If I’m chasing maximum accuracy, I’ll turn necks, usually with a tighter than SAAMI neck in the chamber, and again, Lapua, Norma, and RWS are so much more uniform than the rest of the pack that whether you’re setting the spec on a tightneck, or turning just until the neck is cleaned up, you end up doing far less work.

I typically weight sort after prep is complete.

For a SAAMI chamber on a hunting gun, with Lapua, RWS, or Norma, really just full length size, chamfer, and shoot. This year I actually just sized Norma 7x64, fireformed, and shot it in my 30-06AI. I didn’t even chamfer. It worked very well.
As i said.
I do/check the proceedures regardless of whom the brass manufacturer is.
Why would i want to let anything to chance?
 
As i said.
I do/check the proceedures regardless of whom the brass manufacturer is.
Why would i want to let anything to chance?
At least stop de-burring drilled flasholes. There is no burr. Those tools exist for punched flasholes. You’re leaving ABSOLUTELY NOTHING to chance by skipping this step with those three brands. Nothing.
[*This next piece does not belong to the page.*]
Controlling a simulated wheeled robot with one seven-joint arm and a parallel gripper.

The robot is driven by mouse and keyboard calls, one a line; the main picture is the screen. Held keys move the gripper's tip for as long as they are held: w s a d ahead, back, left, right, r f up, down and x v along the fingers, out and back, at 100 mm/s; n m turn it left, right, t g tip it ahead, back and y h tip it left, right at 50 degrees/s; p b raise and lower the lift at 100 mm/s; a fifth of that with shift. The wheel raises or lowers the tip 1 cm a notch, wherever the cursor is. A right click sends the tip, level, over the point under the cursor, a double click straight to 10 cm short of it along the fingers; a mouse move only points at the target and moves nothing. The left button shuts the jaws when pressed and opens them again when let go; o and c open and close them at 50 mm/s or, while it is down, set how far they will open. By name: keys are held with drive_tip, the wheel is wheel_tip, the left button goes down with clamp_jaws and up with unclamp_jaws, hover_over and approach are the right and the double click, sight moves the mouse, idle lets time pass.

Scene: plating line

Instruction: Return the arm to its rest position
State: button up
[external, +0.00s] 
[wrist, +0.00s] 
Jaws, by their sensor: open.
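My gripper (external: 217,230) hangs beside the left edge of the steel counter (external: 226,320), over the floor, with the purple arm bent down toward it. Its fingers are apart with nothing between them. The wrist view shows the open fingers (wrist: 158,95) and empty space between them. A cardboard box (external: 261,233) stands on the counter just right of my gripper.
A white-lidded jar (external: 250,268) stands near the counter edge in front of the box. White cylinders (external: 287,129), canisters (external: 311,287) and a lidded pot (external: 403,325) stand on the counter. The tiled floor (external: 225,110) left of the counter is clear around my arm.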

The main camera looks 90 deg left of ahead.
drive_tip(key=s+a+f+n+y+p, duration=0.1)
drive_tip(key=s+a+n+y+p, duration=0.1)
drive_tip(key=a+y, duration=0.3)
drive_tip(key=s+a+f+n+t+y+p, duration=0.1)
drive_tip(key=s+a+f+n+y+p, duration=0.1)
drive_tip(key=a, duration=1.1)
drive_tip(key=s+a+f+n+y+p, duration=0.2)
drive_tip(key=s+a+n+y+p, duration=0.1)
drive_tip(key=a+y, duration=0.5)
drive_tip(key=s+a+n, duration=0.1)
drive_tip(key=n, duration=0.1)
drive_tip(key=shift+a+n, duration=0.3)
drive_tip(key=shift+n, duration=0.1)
Go ask someone winning matches with a PPC if they de-burr flasholes on their 220 Russian brass.

Again, have you measured your pre-trimming and post-trimming lengths with Lapua, Norma or RWS? I’m going to have a VERY difficult time believing that you will have improved the uniformity of length with any of the three, but especially RWS. How short are you trimming those unfired cases? It would be unusual for Lapua to even be longer than trim length. If you really don’t want to leave anything to chance, then measure every piece and trim the handful of pieces that are longer than the rest back to match the rest. That would result in time saved and a very slight improvement in uniformity. Trimming them all will yield very little improvement with Lapua, or Norma, and almost certainly make RWS worse than when you opened the box. What brand are your calipers?

Do you weight sort?
 
Trust, but verify!!
Actually, i don't trust to begin with!
Verify everything!
What does this have to do with performing a bunch of needless operations? You can verify without cutting your brass.

You didn’t mention the brand of calipers that you use, or whether or not you weight sort.
 
What do you all do with new brass as far as prep work? Just inspect and load? Run through a FL sizing die? I have a backorder placed for Starline 30-06, so whenever that finally ships I'd like to know how to handle it.

I know it's a dumb question, but I've only worked with brass that's been fired at least once.

I neck size with lee collet,
Then trim(if nessasary) chamfer, prime, charge and seat.

I check several to confirm snug chamber but not hard bolt close,

Then hunt.

I do that with once fired also until they have grown to the point of bolt stiff closing and needing a bump.

If bump isn’t sufficient correction, I then size.

It has worked well for me with hunting rifles that don’t get shot a large amount.